I contend that the flagellation in ritual is Gardner and Sanders’ interpretation and recognition that there needs to be a trial, to prove one’s worth. Although the text may indicate otherwise, the scourge in initiation is not for purification. In each of the other instances, ideal purification occurs when the mind separates from the body. If there is something as solid as counting for the mind to hang onto, it may wander to, “Only 21 left!” and detract from the process. In some instances, knowing how much is left, etc, focusing on the numbers, may actually cause more pain and discomfort than not knowing.

There is a beauty in pain. I am not speaking of the pain that comes from an aching shoulder, or from tripping and falling in the mud. I am speaking instead of the bearing of pain. In any test. When a test becomes too great, we reach that threshold, and when we emerge, we are purified. We are changed.
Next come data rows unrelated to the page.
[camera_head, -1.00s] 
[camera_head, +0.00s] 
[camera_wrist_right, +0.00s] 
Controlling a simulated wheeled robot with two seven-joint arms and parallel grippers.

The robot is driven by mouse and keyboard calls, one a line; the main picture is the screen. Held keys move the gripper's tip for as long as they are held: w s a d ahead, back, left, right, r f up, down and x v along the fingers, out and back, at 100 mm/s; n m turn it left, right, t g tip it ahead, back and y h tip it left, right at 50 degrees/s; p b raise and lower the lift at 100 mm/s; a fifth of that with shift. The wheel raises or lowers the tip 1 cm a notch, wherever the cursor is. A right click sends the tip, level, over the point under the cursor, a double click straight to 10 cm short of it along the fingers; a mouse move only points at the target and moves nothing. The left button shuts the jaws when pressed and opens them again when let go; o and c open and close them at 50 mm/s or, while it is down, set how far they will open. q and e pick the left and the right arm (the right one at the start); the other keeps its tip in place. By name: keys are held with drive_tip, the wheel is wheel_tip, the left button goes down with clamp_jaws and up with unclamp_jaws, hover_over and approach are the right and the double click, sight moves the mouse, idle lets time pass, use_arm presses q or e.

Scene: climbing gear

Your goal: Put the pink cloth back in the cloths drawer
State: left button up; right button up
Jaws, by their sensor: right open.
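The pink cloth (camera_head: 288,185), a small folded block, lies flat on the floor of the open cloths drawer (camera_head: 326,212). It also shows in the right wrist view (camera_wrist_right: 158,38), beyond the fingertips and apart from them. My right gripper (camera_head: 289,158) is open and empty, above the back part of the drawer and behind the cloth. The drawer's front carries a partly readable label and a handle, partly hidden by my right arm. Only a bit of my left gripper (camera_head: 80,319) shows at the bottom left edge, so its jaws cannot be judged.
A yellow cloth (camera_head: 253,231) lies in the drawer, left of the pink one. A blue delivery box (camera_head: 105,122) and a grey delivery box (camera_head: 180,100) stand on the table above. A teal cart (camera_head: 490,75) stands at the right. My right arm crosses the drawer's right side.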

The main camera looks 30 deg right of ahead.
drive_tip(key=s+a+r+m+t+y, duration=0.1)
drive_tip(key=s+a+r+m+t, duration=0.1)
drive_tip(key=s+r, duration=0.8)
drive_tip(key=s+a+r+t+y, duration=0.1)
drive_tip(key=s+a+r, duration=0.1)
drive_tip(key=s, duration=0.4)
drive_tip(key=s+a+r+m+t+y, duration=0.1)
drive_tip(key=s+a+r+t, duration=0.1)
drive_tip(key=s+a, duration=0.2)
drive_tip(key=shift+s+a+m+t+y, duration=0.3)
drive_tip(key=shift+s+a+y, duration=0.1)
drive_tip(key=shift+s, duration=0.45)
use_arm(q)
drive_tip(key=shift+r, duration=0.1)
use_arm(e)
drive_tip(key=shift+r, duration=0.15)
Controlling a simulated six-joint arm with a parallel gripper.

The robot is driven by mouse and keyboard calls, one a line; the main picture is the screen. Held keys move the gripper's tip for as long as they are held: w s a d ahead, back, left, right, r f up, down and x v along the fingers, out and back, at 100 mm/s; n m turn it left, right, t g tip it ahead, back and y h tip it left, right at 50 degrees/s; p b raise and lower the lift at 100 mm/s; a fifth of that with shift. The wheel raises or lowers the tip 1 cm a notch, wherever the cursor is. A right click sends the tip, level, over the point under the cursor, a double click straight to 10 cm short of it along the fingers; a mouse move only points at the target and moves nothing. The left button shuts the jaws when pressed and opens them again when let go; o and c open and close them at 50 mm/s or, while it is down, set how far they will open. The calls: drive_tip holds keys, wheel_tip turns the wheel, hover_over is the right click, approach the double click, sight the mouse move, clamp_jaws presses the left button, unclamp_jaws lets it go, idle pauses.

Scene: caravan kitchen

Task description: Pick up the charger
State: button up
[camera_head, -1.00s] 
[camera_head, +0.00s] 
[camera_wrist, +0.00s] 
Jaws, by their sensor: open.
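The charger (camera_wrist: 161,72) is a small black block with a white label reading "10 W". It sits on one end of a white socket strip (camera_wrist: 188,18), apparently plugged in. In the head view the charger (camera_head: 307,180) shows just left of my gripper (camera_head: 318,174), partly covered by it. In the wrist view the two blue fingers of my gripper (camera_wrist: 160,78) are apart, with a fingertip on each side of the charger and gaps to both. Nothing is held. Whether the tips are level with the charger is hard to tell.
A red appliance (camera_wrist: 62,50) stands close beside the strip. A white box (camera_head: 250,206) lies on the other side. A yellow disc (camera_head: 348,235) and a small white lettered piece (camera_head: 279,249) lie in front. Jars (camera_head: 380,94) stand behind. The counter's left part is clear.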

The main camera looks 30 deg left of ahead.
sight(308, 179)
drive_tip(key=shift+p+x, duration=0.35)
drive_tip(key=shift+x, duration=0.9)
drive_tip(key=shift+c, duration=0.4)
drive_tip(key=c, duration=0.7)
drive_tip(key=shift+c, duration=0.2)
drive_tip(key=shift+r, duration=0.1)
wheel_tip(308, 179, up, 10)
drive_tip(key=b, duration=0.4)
We are clean.

Gardner has a ritual in which there is consensual flagellation from a willing partner until an answer or revelation is achieved. This separation of body and mind due to physical stress is what I will refer to as major purification. Anyone who has ever reached a new limit, in running, or bicycling, or any event in which they push themselves to the limit has had major purification. Cultural rites of passage focus on this.

If this is major purification, then what is minor purification? Minor purification is what you do daily. When you ground, and center, and visualize, or anoint, you are performing minor purification. You are cleansed, but you are not cleansed to the point of change. It is like emptying the recycle bin on your computer, versus wiping the entire thing and starting fresh. As we are Witches, and we need balance, we need both forms. In the coming weeks, I will most likely speak of specific methods regarding each form.